Second, many of our customers tell us they see tremendous value in leveraging the New Relic platform to transition to and run their application workloads in Kubernetes. So we have been working hard to expand and upgrade the New Relic platform with a new generation of monitoring tools designed for Kubernetes environments. These capabilities will help our customers to keep moving quickly and to act with confidence when they adopt Kubernetes to manage and orchestrate their containerized workloads.

New Relic and Kubernetes: A powerful pairing

Most organizations that deploy Kubernetes environments today share the same basic goal: To maximize the benefits of running containerized applications, at virtually any scale, through the use of automation, workload orchestration, and other enabling technologies. It’s difficult to overstate the importance of orchestration in general, and Kubernetes in particular, in achieving this goal. Without these capabilities, the sheer complexity of managing and optimizing containerized workloads, microservices, and related innovations—especially when deployed at scale—might easily outweigh their benefits.

While Kubernetes excels at abstracting away much of the toil associated with managing containerized workloads, it also introduces some complexities of its own. The Kubernetes environment includes an additional layer that comes into play between the application and the underlying infrastructure. The challenge of monitoring and maintaining the performance and health of these Kubernetes environments, or of troubleshooting issues when they occur, can be daunting—especially as organizations deploy these environments at massive scale.

This is where the New Relic platform enters the picture as a powerful and uniquely capable complement for today’s Kubernetes environments. New Relic is all in on Kubernetes, which is why we have been steadily expanding and upgrading our ability to instrument, monitor, and support full observability across Kubernetes environments. This includes giving you the ability to move quickly and easily from high-level, holistic views of the performance and health of Kubernetes clusters, down to the node, container, and application-level visibility required to identify and troubleshoot performance issues. It also includes the ability to instrument and monitor Kubernetes infrastructure alongside applications, which critical for understanding dependencies and isolating potential performance issues.
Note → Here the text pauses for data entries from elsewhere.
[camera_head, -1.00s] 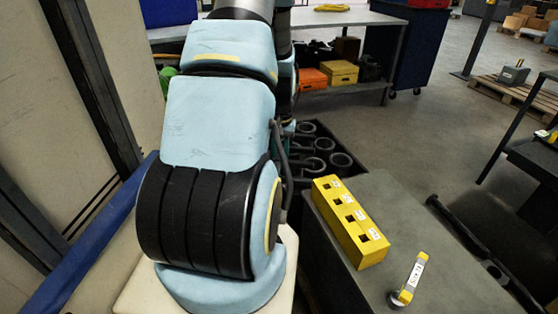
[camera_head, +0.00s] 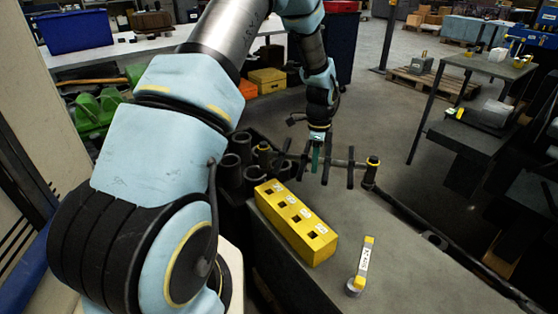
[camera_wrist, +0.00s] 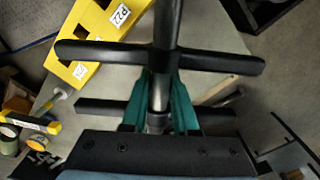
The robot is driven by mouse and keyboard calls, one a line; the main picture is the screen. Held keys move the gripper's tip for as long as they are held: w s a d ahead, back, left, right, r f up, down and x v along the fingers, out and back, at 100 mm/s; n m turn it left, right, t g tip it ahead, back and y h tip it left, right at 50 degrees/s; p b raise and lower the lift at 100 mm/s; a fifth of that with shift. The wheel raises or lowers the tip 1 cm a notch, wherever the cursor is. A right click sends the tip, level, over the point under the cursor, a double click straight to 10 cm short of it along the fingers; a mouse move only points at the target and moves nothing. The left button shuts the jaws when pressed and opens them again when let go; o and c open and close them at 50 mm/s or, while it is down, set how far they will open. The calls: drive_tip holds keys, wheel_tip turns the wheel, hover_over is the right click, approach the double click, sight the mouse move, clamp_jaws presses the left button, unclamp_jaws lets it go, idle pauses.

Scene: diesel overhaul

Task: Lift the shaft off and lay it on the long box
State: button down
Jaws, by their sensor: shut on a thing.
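A dark shaft (camera_head: 338,163) with crosswise bars lies roughly level, left to right, in the head view. Yellow-ringed dark pieces show at both its ends; I cannot tell whether they bear it. My gripper (camera_head: 316,156) reaches down to the shaft's middle. In the wrist view the shaft (camera_wrist: 166,28) runs up the picture, and the green fingers of my gripper (camera_wrist: 158,108) are shut on it from both sides. The long yellow box (camera_head: 297,222), with square holes and white labels, sits on the grey bench in front of the shaft, to its lower left. It also shows in the wrist view (camera_wrist: 85,35).
A yellow-and-grey tool (camera_head: 361,268) lies on the grey bench (camera_head: 410,275), right of the yellow box. A dark crate with upright black cylinders (camera_head: 230,172) stands left of the bench. A dark rail (camera_head: 465,262) runs along the bench's right side.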

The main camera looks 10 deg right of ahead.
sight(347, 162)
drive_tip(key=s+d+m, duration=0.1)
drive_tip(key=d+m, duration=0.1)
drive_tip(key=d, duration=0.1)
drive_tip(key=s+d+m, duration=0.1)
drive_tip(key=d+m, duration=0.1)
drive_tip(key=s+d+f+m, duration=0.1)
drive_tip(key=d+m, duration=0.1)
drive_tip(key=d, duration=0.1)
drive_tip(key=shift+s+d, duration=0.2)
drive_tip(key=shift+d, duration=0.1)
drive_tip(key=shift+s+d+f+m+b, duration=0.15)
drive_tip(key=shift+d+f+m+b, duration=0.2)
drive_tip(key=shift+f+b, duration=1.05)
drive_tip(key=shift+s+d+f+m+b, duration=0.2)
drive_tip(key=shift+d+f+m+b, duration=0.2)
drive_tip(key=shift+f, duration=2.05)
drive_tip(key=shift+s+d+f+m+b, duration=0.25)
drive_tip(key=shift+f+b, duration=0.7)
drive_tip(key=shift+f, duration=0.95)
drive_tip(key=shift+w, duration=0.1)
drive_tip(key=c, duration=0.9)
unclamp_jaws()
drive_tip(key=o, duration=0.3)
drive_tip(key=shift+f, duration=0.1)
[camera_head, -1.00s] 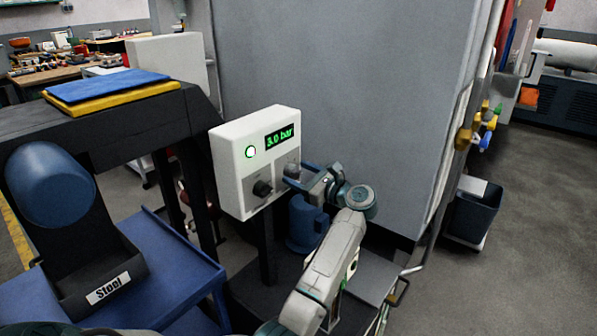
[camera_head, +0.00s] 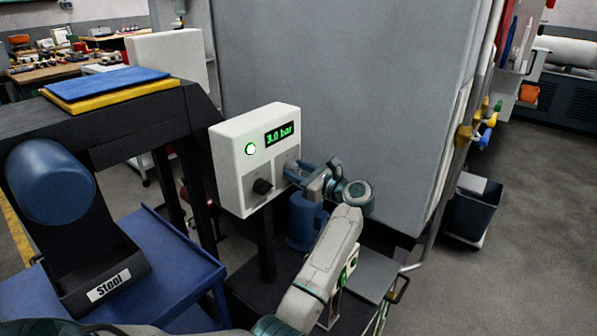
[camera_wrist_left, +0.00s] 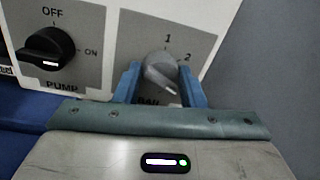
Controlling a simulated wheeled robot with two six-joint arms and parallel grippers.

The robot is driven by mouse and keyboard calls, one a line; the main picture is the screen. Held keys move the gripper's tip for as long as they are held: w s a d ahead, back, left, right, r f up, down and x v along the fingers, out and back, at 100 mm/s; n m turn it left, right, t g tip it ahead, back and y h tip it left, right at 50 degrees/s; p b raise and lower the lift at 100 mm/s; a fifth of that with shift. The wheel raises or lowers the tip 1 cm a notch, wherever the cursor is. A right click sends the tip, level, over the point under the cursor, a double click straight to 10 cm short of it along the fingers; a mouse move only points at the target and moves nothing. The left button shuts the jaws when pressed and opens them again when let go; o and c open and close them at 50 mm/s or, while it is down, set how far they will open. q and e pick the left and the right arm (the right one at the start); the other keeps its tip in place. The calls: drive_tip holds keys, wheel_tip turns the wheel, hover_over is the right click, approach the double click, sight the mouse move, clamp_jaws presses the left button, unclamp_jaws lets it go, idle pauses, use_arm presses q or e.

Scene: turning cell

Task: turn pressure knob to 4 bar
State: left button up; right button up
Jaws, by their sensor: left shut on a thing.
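The white control box (camera_head: 228,170) has a green display (camera_head: 279,134) reading 3.0 bar. The grey pressure knob (camera_wrist_left: 160,72) sits on a grey plate with marks 1, 2 and part of the word BAR visible; my gripper hides the lower marks. My left gripper (camera_wrist_left: 160,86) has its blue fingers on either side of this knob and is shut on it. In the head view the left gripper (camera_head: 299,172) reaches the box front from the right and covers the knob. My right gripper is not in view.
The black pump knob (camera_wrist_left: 45,48), with OFF and ON marks, is left of the pressure knob; it also shows in the head view (camera_head: 262,187). A large grey cabinet (camera_head: 340,80) stands close behind the box.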

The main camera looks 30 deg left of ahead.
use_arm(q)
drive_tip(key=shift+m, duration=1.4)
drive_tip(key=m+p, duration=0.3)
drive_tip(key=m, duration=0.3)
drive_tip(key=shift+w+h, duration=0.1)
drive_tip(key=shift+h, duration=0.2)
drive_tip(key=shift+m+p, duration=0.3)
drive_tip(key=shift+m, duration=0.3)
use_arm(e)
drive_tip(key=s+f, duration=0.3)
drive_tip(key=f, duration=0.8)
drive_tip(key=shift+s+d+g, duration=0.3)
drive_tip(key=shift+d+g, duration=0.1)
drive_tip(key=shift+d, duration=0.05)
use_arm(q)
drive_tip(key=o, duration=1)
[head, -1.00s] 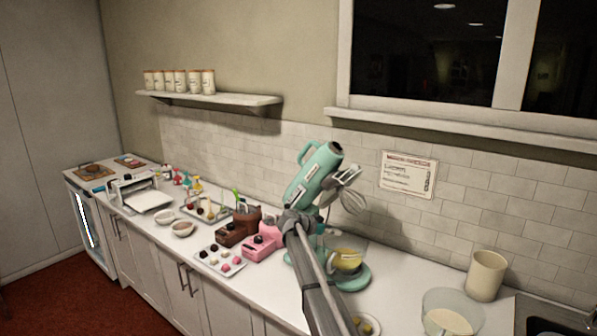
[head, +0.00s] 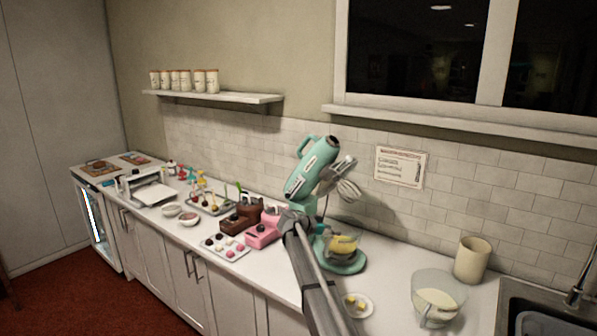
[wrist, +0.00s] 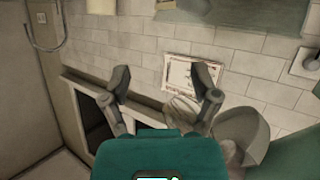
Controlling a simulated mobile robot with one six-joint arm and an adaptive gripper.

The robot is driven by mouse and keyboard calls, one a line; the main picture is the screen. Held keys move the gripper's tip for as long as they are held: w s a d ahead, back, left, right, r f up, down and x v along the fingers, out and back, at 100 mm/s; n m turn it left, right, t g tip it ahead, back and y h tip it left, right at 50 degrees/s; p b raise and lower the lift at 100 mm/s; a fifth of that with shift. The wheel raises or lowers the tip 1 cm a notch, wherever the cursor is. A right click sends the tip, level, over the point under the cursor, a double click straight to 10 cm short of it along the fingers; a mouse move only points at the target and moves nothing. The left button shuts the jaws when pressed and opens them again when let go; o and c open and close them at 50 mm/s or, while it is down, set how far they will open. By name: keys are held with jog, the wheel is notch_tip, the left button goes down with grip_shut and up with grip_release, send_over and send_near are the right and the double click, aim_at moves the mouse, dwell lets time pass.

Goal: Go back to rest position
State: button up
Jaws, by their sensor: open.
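My gripper (wrist: 163,84) shows in the wrist view with its two dark fingers apart and nothing between them. In the head view my arm rises from the bottom over the counter's front edge; its gripper cannot be made out clearly there.
The white counter (head: 395,290) runs along the tiled wall. A glass bowl (head: 438,297), a cream canister (head: 472,260) and a small plate (head: 358,306) stand right of the mixer. A sink (head: 550,310) is far right.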

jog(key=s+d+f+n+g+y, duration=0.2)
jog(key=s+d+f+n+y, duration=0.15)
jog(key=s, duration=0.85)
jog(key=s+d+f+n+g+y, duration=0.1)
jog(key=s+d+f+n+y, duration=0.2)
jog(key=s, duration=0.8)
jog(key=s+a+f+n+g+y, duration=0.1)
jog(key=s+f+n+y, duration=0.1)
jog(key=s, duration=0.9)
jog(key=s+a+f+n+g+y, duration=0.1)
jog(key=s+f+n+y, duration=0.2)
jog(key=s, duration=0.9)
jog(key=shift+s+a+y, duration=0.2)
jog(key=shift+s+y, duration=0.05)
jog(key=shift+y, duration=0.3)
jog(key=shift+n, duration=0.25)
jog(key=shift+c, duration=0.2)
Using New Relic to achieve end-to-end Kubernetes monitoring

With that in mind, we’d like to introduce you to some of the most powerful capabilities currently being introduced in the New Relic platform for monitoring Kubernetes applications and resolving performance issues in these environments. In particular, we’ll demonstrate how to use the Kubernetes Downward API to surface Kubernetes-specific metadata; and then how to use the New Relic APM agent API to tie this metadata into APM in order to explore performance issues and troubleshoot application transaction errors.

The importance of an end-to-end view

By design, applications typically aren’t aware of whether they’re running in a container or on an orchestration platform. A Java web application, for example, doesn’t have any special code paths that get executed only when running inside a Docker container on a Kubernetes cluster. This is a key benefit of containers (and container orchestration engines): your application and its business logic are decoupled from the specific details of its runtime environment. If you ever have to shift the underlying infrastructure to a new container runtime or Linux version, you won’t have to completely rewrite the application code.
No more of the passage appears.